Obama: 'In 2016 I'm Going to Leave It Out All on the Field'

In his year-end news conference, President Obama declared he’s “never been more optimistic about a year ahead than I am right now.”

“And in 2016 I’m going to leave it out all on the field,” he said.

On terrorism at home, the president said people are “gonna have to recognize that no government is gonna have the capacity to read every single person’s texts or e-mails or social media. If it’s not posted publicly, then there are gonna be feasibility issues that are probably insurmountable at some level.”

“And, you know, it raises questions about our values,” he said. “I mean, keep in mind it was only a couple years ago where we were having a major debate about whether the government was becoming too much like Big Brother.”

Obama gloated that “years of steady implementation of the Affordable Care Act helped to drive the rate of the uninsured in America below 10 percent for the first time since records were kept.”

“On climate, our early investment in clean energy ignited a clean energy industry boom. Our actions to help reduce our carbon emissions brought China to the table and last week in Paris nearly 200 nations forged a historic agreement that was only possible because of American leadership. Around the world, from reaching the deal to prevent Iran from developing a nuclear weapon, to re-establishing diplomatic relations with Cuba, to concluding a landmark trade agreement that will make sure that American workers and American businesses are operating on a level playing field and that we, rather than China or other countries, are setting the rules for global trade. We have shone what is possible when America leads,” he said. “And after decades of dedicated advocacy, marriage equality became a reality in all 50 states.”

Pressed on his goal to close Guantanamo, Obama said he’s “not going to automatically assume that Congress says no” to the plan he’ll be presenting to lawmakers.

“I think it’s far preferable if I can get stuff done with Congress,” he said. “…I think you’ve seen me, on a whole bunch of issues, like immigration, I’m not gonna — I’m not gonna be forward-leaning on what I can do without Congress before I’ve tested what I can do with Congress.”

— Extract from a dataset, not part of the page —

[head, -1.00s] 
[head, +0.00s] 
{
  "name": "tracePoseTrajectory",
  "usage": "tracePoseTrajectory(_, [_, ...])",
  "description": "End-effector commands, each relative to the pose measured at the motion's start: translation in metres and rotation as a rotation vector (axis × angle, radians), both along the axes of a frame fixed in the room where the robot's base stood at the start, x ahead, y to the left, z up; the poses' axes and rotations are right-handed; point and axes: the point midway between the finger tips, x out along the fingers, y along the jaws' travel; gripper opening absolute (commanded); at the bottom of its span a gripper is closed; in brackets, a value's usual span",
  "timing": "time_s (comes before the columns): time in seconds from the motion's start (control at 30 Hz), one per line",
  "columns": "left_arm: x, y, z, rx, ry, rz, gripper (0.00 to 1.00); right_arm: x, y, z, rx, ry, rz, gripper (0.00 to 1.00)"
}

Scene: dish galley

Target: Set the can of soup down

“…Every battle I’ve had with Congress over the last five years have been — has been uphill, and — but we keep on surprising you by actually getting some stuff done.”

Obama said he thinks he has a “good working relationship” with House Speaker Paul Ryan (R-Wis.).

“I will say that, in his interactions with me, he has been professional, he has reached out to tell me what he can do and what he cannot do,” he said. “…We recognize that we disagree on a whole bunch of other stuff, and have fundamentally different visions for where we want to move the country, but, perhaps because even before he was elected he had worked on Capitol Hill, I think he is respectful of the process and respectful of how legislation works.”